**Request**.
Reproduce the entire listing word for word.

**Input rows**.
------------------------------------------------

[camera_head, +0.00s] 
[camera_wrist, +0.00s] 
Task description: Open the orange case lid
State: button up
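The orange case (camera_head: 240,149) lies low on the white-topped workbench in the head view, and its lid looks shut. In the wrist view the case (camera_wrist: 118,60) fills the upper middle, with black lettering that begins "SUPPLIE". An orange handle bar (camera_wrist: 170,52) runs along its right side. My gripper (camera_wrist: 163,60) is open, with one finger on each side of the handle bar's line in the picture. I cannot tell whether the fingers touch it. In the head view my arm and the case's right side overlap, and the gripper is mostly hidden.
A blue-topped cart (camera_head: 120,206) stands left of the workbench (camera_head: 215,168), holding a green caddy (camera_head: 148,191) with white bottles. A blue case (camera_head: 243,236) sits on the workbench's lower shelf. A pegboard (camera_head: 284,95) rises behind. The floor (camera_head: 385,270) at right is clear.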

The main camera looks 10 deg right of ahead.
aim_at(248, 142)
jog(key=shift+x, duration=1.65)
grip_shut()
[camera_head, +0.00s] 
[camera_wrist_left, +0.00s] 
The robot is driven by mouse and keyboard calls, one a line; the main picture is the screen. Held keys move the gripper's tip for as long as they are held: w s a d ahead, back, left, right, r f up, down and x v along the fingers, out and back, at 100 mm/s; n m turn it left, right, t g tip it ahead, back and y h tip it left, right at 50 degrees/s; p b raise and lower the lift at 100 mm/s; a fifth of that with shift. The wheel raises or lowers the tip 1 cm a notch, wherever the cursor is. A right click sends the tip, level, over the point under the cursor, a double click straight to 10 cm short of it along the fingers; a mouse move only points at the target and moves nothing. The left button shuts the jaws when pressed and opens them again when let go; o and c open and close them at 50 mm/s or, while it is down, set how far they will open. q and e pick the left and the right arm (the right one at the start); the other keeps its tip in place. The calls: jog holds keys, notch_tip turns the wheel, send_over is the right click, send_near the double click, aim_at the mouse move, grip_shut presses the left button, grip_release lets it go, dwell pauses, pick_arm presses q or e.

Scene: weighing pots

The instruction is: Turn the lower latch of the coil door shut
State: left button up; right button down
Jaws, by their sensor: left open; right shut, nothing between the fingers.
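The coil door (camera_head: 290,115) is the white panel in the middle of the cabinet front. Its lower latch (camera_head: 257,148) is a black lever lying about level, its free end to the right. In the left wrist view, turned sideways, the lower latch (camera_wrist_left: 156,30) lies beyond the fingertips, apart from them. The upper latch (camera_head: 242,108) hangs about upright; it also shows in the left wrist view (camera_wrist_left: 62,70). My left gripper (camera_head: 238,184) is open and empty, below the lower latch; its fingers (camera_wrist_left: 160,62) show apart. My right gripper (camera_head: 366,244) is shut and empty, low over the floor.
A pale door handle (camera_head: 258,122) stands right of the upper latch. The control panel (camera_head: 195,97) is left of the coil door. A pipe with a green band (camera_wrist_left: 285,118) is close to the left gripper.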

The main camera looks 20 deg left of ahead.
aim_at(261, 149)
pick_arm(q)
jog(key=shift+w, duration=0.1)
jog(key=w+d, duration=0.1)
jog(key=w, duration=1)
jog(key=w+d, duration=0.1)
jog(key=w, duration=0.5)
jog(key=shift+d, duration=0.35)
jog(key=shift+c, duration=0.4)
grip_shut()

------------------------------------------------

**Task answer**.
[camera_head, +0.00s] 
[camera_wrist, +0.00s] 
Task description: Open the orange case lid
State: button up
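The orange case (camera_head: 240,149) lies low on the white-topped workbench in the head view, and its lid looks shut. In the wrist view the case (camera_wrist: 118,60) fills the upper middle, with black lettering that begins "SUPPLIE". An orange handle bar (camera_wrist: 170,52) runs along its right side. My gripper (camera_wrist: 163,60) is open, with one finger on each side of the handle bar's line in the picture. I cannot tell whether the fingers touch it. In the head view my arm and the case's right side overlap, and the gripper is mostly hidden.
A blue-topped cart (camera_head: 120,206) stands left of the workbench (camera_head: 215,168), holding a green caddy (camera_head: 148,191) with white bottles. A blue case (camera_head: 243,236) sits on the workbench's lower shelf. A pegboard (camera_head: 284,95) rises behind. The floor (camera_head: 385,270) at right is clear.

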The main camera looks 10 deg right of ahead.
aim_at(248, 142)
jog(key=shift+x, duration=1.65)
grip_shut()
[camera_head, +0.00s] 
[camera_wrist_left, +0.00s] 
The robot is driven by mouse and keyboard calls, one a line; the main picture is the screen. Held keys move the gripper's tip for as long as they are held: w s a d ahead, back, left, right, r f up, down and x v along the fingers, out and back, at 100 mm/s; n m turn it left, right, t g tip it ahead, back and y h tip it left, right at 50 degrees/s; p b raise and lower the lift at 100 mm/s; a fifth of that with shift. The wheel raises or lowers the tip 1 cm a notch, wherever the cursor is. A right click sends the tip, level, over the point under the cursor, a double click straight to 10 cm short of it along the fingers; a mouse move only points at the target and moves nothing. The left button shuts the jaws when pressed and opens them again when let go; o and c open and close them at 50 mm/s or, while it is down, set how far they will open. q and e pick the left and the right arm (the right one at the start); the other keeps its tip in place. The calls: jog holds keys, notch_tip turns the wheel, send_over is the right click, send_near the double click, aim_at the mouse move, grip_shut presses the left button, grip_release lets it go, dwell pauses, pick_arm presses q or e.

Scene: weighing pots

The instruction is: Turn the lower latch of the coil door shut
State: left button up; right button down
Jaws, by their sensor: left open; right shut, nothing between the fingers.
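The coil door (camera_head: 290,115) is the white panel in the middle of the cabinet front. Its lower latch (camera_head: 257,148) is a black lever lying about level, its free end to the right. In the left wrist view, turned sideways, the lower latch (camera_wrist_left: 156,30) lies beyond the fingertips, apart from them. The upper latch (camera_head: 242,108) hangs about upright; it also shows in the left wrist view (camera_wrist_left: 62,70). My left gripper (camera_head: 238,184) is open and empty, below the lower latch; its fingers (camera_wrist_left: 160,62) show apart. My right gripper (camera_head: 366,244) is shut and empty, low over the floor.
A pale door handle (camera_head: 258,122) stands right of the upper latch. The control panel (camera_head: 195,97) is left of the coil door. A pipe with a green band (camera_wrist_left: 285,118) is close to the left gripper.

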The main camera looks 20 deg left of ahead.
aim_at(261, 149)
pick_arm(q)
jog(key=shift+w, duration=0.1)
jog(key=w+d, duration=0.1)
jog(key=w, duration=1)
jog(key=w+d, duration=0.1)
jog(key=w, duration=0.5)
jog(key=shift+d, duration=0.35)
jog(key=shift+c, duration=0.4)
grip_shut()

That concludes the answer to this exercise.